Whether a comment on the Charlie Hebdo terrorist attack in Paris, the Sony hack or a reference his checkered past – it stood out. And echoing his sentiment in a humorous fashion, Tina Fey and Amy Poehler had a “North Korean representative”come in. Margaret Cho, dressed up as a North Korean member of the HFPA, took a selfie with Meryl Streep and was there to “keep everyone in line. While gandering a few laughs, it was a little too true in the wake of what’s really a global issue: Free speech. On that more serious note, Hollywood Foreign Press Association president Theo Kingma went on stage and proclaimed:
“The freedom of artistic expression…is a beacon across the globe. We stand united everywhere, from North Korea to Paris.”

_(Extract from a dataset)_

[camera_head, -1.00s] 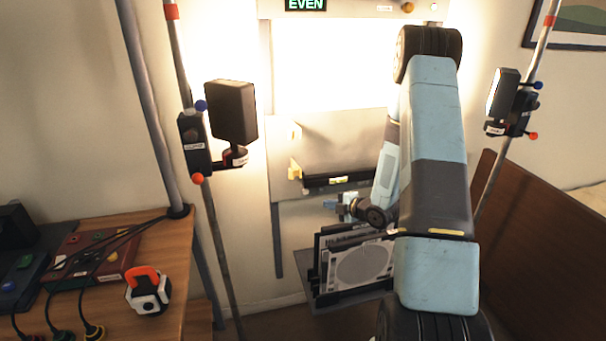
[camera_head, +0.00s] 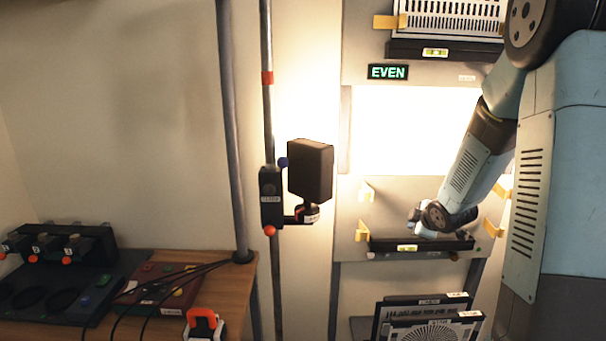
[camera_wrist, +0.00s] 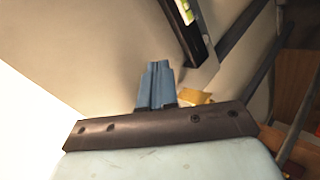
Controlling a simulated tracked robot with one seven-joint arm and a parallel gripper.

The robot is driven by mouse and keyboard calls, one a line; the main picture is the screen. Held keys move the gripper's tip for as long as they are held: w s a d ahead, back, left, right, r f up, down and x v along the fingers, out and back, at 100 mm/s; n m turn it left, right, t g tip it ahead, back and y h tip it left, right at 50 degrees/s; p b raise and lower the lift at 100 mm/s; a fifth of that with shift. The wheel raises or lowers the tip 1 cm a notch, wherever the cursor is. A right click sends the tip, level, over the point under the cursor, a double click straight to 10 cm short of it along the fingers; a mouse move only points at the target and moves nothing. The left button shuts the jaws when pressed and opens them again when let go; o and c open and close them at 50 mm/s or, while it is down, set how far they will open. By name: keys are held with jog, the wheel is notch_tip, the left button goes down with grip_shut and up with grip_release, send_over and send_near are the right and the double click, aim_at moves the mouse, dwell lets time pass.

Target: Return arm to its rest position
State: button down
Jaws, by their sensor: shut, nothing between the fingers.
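My arm rises on the right of the head view and bends down to the left, across the right side of the lit panel. My gripper shows in the wrist view (camera_wrist: 155,84) as two blue fingers pressed together, with nothing between them. In the head view the wrist end of the arm is in front of the lower black ledge (camera_head: 425,243), and the fingers are too small there to make out. The bright panel (camera_head: 412,130) has a green EVEN sign (camera_head: 388,72) above it.
Dark slotted frames (camera_head: 435,329) stand in a rack below the ledge. A white grille (camera_head: 450,14) sits on the upper ledge. A black lamp box (camera_head: 311,170) is clamped to a pole left of the panel. A wooden desk (camera_head: 238,285) holds cabled devices at lower left.

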Truly powerful words that were supported by George Clooney, Kathy Bates and Helen Mirren who wore “Je Suis Charlie” buttons as a sign of solidarity with the people killed in the Paris terrorist attacks. And later on during George Clooney’s acceptance of his Cecil B. DeMillie Award for lifetime achievement award, he said of the Charlie Hebdo massacre and the marches that followed: “They didn’t walk in protest. They marched in support of the idea that we will not walk in fear.”
There were many more magical, thought-provoking speeches throughout the night, which is why I highly recommend you take a look. But, one thing’s for sure:
For a bunch of make-believers and pretenders, it was a night of fearless, brutally beautiful, unapologetic truth.